1.1 AWS Global Infrastructure: Regions, Availability Zones, and Local Zones
Right, let’s talk about the physical reality of the cloud. Because despite the marketing, it’s not magic. It’s a colossal collection of buildings, computers, and fiber optic cables spread across the planet. AWS has meticulously organized this planetary-scale nervous system into a hierarchy you absolutely must understand. Get this wrong, and you’re not just architecting poorly—you’re lighting money on fire while your application sulks in the corner.
The Continent: AWS Regions
An AWS Region is a separate geographic area, like us-east-1 (North Virginia) or eu-west-1 (Ireland). Each region is a completely isolated set of infrastructure. They don’t share anything that would cause a failure in one to cascade to another. This is your primary tool for disaster recovery and data sovereignty.
Why do they exist? Three big reasons:
- Latency: Put your resources close to your users. Users in Tokyo will hate you if your app is running in São Paulo.
- Disaster Recovery: If an entire region has a catastrophic event (extremely rare, but possible), your entire company shouldn’t vanish.
- Legal Compliance: Some countries legally require that citizen data never leaves the country. Regions like
ca-central-1exist for this exact reason.
Now, the most important thing to remember: Services are region-scoped. When you create an Amazon S3 bucket or an EC2 instance, you create it in a specific region. If you don’t specify, the AWS CLI or SDK will use a default (usually us-east-1), which is a fantastic way to accidentally create resources 8,000 miles from where you need them.
# This lists all your EC2 instances in the default region (us-east-1).
aws ec2 describe-instances
# This lists all your EC2 instances in the eu-central-1 (Frankfurt) region.
# See the critical --region flag?
aws ec2 describe-instances --region eu-central-1
Best practice? Never, ever rely on defaults. Always explicitly set your region in code, CLI commands, and Infrastructure-as-Code templates. I can’t tell you how many production outages started with “Wait, why can’t my application in Ohio find its database? …Oh.”

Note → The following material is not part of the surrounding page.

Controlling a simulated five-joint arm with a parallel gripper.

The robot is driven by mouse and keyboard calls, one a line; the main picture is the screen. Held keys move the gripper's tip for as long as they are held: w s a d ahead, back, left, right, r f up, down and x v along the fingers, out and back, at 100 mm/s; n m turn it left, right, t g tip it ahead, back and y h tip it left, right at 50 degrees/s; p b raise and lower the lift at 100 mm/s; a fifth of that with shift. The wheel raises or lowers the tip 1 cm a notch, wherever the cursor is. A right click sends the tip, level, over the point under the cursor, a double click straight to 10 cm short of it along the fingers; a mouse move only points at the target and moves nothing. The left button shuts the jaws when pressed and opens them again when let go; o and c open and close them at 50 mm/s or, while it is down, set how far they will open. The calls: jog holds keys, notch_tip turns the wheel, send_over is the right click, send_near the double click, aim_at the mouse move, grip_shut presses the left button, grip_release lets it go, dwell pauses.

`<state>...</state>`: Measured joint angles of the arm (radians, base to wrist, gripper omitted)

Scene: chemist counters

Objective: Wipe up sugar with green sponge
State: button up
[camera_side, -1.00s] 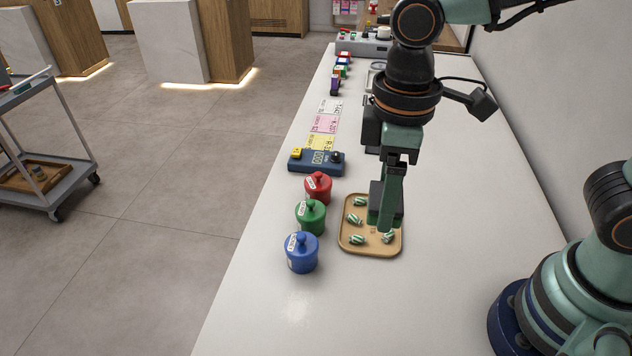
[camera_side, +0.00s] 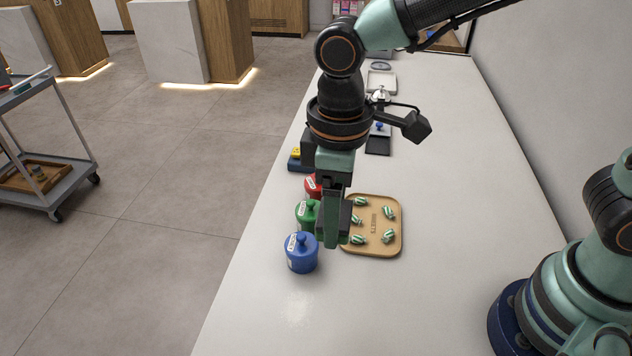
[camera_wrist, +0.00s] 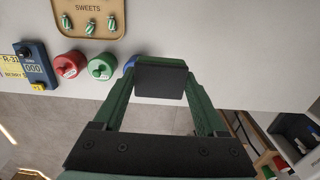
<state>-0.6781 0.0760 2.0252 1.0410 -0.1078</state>
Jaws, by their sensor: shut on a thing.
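My gripper (camera_side: 337,238) hangs fingers down over the counter, beside the left edge of the sweets tray and close to the green and blue jars. In the wrist view, its two fingers (camera_wrist: 160,90) are closed on a dark block (camera_wrist: 161,78). In the side view, the block and fingers overlap and are hard to separate. Whether the block touches the counter or is above it is unclear.
A wooden sweets tray (camera_side: 384,250) holds several striped sweets. A red jar (camera_side: 311,184), green jar (camera_side: 305,212) and blue jar (camera_side: 301,256) line the counter's left side. A dark blue device (camera_side: 297,161) is behind them. The counter right of the tray is clear.

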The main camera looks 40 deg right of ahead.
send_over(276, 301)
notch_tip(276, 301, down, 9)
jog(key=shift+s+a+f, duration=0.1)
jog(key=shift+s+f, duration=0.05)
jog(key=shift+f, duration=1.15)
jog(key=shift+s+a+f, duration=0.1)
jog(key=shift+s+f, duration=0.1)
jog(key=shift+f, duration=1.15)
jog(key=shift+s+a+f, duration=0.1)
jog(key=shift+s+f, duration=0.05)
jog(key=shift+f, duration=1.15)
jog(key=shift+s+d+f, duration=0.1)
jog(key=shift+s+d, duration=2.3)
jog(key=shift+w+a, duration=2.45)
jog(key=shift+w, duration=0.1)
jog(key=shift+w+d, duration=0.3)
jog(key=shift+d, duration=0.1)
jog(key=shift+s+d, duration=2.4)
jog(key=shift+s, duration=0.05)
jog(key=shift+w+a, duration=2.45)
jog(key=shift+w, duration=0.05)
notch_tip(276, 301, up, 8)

The Data Center: Availability Zones
Here’s where AWS gets clever. Each Region isn’t one big data center; it’s multiple, isolated locations called Availability Zones (AZs). Typically, there are 3 or more AZs per region. Each AZ is a physically separate data center with independent power, cooling, and networking. They’re far enough apart that a single disaster (like a fire or flood) won’t take out more than one, but close enough to have low-latency links between them (usually <2ms).

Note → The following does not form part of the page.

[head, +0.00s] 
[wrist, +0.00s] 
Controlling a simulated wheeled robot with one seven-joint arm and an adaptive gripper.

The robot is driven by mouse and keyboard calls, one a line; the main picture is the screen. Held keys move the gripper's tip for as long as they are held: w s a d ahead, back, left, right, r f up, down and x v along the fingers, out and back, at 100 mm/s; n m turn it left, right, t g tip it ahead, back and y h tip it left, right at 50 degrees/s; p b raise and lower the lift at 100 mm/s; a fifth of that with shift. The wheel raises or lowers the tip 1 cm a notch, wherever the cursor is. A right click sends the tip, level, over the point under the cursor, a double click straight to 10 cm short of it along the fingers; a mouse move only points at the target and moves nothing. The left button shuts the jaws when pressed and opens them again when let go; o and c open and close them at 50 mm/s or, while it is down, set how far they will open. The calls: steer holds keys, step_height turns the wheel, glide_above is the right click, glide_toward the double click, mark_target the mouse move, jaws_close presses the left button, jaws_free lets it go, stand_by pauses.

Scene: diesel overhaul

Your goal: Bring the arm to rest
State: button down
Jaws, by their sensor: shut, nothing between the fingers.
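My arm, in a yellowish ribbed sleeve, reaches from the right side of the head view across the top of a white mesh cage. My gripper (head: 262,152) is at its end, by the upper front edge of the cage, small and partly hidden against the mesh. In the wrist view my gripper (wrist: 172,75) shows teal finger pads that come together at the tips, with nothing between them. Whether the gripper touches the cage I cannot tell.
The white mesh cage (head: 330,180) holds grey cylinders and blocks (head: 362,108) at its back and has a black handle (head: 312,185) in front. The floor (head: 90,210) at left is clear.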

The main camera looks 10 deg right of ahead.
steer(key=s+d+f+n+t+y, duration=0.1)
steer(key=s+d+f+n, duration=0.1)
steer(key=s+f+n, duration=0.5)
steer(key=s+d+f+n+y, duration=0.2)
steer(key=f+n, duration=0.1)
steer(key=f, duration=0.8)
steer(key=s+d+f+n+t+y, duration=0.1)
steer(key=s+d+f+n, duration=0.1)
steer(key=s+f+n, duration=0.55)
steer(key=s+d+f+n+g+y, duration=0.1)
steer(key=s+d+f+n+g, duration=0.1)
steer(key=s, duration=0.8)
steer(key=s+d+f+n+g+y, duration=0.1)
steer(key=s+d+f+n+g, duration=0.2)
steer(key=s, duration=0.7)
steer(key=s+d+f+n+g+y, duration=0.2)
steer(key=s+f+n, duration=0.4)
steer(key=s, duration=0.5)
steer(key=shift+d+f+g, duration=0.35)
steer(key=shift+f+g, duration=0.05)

AZs are your primary tool for high availability. If you want your application to survive the failure of a single data center, you spread it across multiple AZs.

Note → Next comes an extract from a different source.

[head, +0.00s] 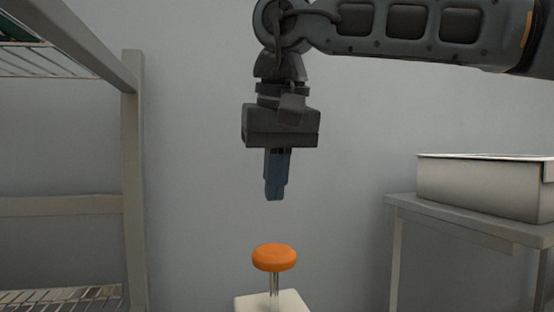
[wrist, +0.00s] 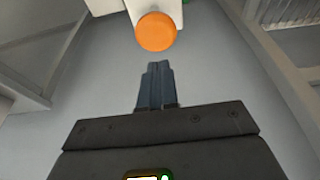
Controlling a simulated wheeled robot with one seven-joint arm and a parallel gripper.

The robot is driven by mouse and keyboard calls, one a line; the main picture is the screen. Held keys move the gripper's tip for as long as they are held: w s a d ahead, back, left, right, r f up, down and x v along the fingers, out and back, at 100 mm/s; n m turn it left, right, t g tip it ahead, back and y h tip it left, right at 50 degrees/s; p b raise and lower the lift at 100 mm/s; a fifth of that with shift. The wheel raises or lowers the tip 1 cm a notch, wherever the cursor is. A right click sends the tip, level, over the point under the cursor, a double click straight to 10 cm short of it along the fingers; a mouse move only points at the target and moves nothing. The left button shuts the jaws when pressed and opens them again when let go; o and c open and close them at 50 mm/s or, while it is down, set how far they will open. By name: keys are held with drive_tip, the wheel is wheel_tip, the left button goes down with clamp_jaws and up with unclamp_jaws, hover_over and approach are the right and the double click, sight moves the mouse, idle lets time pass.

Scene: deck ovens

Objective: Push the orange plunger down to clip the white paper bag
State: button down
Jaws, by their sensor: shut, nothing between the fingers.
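The orange plunger (head: 274,257) is a round knob on a thin metal stem, standing up from a pale block (head: 292,301) at the bottom of the head view. In the wrist view the orange plunger (wrist: 156,31) shows just beyond my fingertips, against the white body (wrist: 108,6). My gripper (head: 274,198) points straight down above the knob, with a clear gap between them. Its blue fingers are shut and empty; they also show in the wrist view (wrist: 157,66). I cannot make out the white paper bag for certain.
A wire shelf rack (head: 133,180) stands at the left. At the right a grey table (head: 470,226) carries a metal pan (head: 485,187). The space around my gripper and the knob is clear, with a plain wall behind.

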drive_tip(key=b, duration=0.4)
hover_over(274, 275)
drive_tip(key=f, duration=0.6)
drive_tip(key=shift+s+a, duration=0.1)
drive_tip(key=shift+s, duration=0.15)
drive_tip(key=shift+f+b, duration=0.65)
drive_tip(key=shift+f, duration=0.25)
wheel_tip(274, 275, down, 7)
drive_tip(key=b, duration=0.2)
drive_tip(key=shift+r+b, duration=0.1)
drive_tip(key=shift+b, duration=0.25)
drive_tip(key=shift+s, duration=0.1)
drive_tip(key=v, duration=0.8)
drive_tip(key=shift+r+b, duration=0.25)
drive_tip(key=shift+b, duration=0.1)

The naming is a bit silly. They’re opaque codes like us-east-1a. The real kicker? The AZ mapped to us-east-1a in my AWS account might be a completely different physical data center than the us-east-1a in your account. They do this to prevent everyone from automatically deploying to the same “first” AZ and overloading it. It’s a sensible design choice, but it makes conversations annoying. You can’t just say “it’s in 1a”; you have to use the actual AZ ID.
# This shows you the actual, physical AZ IDs for your account in us-east-1.
# Note the difference between the AZ name (e.g., us-east-1a) and its underlying ID (e.g., use1-az1).
aws ec2 describe-availability-zones --region us-east-1
The golden rule: If it needs to be highly available, it needs to be in multiple AZs. An EC2 instance lives in one AZ. Full stop. If that AZ fails, that instance is gone. So you use an Auto Scaling Group across multiple AZs. Your database? Use Amazon RDS Multi-AZ deployment, which automatically provisions a standby replica in another AZ. Your network? An Amazon VPC automatically spans all AZs in its region.
The Edge of Town: Local Zones and Wavelength
Sometimes, even being in the closest AWS Region isn’t close enough. For applications that need single-digit millisecond latency—think live video rendering, competitive gaming, or real-time machine learning inference—you need to get even closer to major metro areas.
This is where Local Zones come in. They’re like miniaturized, special-purpose AZs deployed in major cities. They place compute, storage, and database services within tens of miles of your users. The trade-off? They don’t offer all the services a full region does. You can’t just deploy your entire application there. You typically run the latency-sensitive front-end piece in the Local Zone and keep the rest of your architecture in the parent region.
Then there’s Wavelength, which is essentially the same idea but by embedding AWS infrastructure directly into the data centers of telecommunications providers (like Verizon). This gets your workload onto the 5G network itself, shaving off every possible millisecond for mobile devices.
The pitfall here is cost and complexity. These edge services are more expensive than their regional counterparts. You’re paying for the premium real estate. And you now have a distributed system to manage between the edge and the core. It’s a powerful tool, but it’s not something you use because it sounds cool. You use it because you have a specific, measurable latency requirement that a standard region can’t meet.
So, to recap: Pick a Region for geography and legality, distribute across AZs for resilience, and push to Local Zones only when you absolutely must win a latency arms race. Now you’re thinking like an architect, not just someone clicking buttons in a console.